• **DATA**
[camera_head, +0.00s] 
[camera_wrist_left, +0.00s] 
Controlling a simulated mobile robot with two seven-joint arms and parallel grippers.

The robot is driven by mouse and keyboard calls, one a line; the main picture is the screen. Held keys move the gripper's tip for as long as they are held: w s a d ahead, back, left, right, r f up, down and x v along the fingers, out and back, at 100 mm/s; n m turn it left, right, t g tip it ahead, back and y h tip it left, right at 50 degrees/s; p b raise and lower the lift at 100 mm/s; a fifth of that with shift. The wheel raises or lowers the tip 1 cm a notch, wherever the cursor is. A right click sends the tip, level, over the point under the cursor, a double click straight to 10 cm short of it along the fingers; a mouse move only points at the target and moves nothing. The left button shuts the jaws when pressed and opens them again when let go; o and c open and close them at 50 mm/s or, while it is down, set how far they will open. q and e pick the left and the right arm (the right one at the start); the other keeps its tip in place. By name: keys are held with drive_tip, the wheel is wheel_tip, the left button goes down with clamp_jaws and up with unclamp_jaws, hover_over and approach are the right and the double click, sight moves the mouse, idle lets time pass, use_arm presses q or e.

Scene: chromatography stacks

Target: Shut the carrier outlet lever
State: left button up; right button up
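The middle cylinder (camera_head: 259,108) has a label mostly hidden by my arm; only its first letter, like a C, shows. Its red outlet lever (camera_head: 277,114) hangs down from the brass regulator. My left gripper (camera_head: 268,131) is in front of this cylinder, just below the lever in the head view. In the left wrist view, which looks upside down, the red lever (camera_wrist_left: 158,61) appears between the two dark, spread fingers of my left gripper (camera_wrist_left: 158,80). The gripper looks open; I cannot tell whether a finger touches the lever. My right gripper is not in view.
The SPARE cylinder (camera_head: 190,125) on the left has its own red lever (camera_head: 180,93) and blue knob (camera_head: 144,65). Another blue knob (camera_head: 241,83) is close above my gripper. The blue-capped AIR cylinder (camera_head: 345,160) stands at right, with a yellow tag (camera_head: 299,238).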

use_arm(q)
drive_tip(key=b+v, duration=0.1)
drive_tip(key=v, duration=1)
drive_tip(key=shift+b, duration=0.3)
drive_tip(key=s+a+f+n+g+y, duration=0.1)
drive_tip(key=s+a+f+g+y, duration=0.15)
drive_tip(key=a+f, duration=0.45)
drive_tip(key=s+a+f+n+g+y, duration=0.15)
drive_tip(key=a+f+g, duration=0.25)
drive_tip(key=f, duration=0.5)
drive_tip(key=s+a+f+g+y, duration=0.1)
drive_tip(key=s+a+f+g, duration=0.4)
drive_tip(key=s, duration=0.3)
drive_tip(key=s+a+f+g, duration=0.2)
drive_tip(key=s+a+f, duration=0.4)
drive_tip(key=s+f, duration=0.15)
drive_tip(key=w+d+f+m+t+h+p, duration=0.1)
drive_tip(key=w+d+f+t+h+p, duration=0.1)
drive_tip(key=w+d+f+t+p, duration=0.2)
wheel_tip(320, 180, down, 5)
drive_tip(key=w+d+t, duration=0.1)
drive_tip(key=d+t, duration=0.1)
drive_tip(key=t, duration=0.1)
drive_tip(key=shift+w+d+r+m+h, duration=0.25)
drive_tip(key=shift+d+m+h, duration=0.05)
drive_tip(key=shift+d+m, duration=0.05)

• **WORK TO COMPLETE**
Return, please, the lines of the data from the first through the line containing "Controlling a simulated", both kept, exactly as they stand and nothing more.

• **THE REPLY**
[camera_head, +0.00s] 
[camera_wrist_left, +0.00s] 
Controlling a simulated mobile robot with two seven-joint arms and parallel grippers.

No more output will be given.